(WHAT IS EXPECTED):
Extract the whole listing as it stands. Do not include the pictures.

---------- DATA SHOWN ----------

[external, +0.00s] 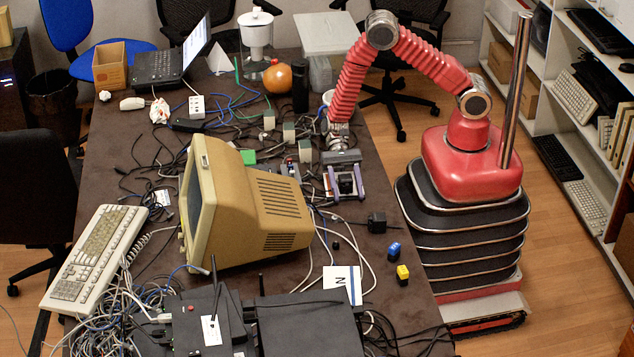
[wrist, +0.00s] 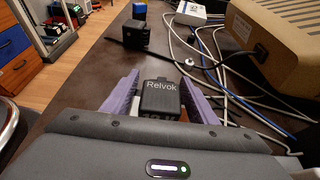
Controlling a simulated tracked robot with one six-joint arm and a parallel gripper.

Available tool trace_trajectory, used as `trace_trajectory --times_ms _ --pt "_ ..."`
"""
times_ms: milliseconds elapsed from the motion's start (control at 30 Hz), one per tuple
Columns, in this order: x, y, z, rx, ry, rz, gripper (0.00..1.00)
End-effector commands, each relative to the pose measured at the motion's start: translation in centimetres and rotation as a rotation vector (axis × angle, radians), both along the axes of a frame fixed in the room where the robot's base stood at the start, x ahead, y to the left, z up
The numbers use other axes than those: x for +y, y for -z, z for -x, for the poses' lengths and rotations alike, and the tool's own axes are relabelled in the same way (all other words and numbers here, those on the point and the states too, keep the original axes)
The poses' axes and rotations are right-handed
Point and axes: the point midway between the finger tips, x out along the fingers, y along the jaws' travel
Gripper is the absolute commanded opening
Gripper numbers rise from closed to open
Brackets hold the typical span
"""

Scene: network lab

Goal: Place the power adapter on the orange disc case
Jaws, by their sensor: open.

----------

(OUTPUT FOR THIS TASK):
[external, +0.00s] 
[wrist, +0.00s] 
Controlling a simulated tracked robot with one six-joint arm and a parallel gripper.

Available tool trace_trajectory, used as `trace_trajectory --times_ms _ --pt "_ ..."`
"""
times_ms: milliseconds elapsed from the motion's start (control at 30 Hz), one per tuple
Columns, in this order: x, y, z, rx, ry, rz, gripper (0.00..1.00)
End-effector commands, each relative to the pose measured at the motion's start: translation in centimetres and rotation as a rotation vector (axis × angle, radians), both along the axes of a frame fixed in the room where the robot's base stood at the start, x ahead, y to the left, z up
The numbers use other axes than those: x for +y, y for -z, z for -x, for the poses' lengths and rotations alike, and the tool's own axes are relabelled in the same way (all other words and numbers here, those on the point and the states too, keep the original axes)
The poses' axes and rotations are right-handed
Point and axes: the point midway between the finger tips, x out along the fingers, y along the jaws' travel
Gripper is the absolute commanded opening
Gripper numbers rise from closed to open
Brackets hold the typical span
"""

Scene: network lab

Goal: Place the power adapter on the orange disc case
Jaws, by their sensor: open.

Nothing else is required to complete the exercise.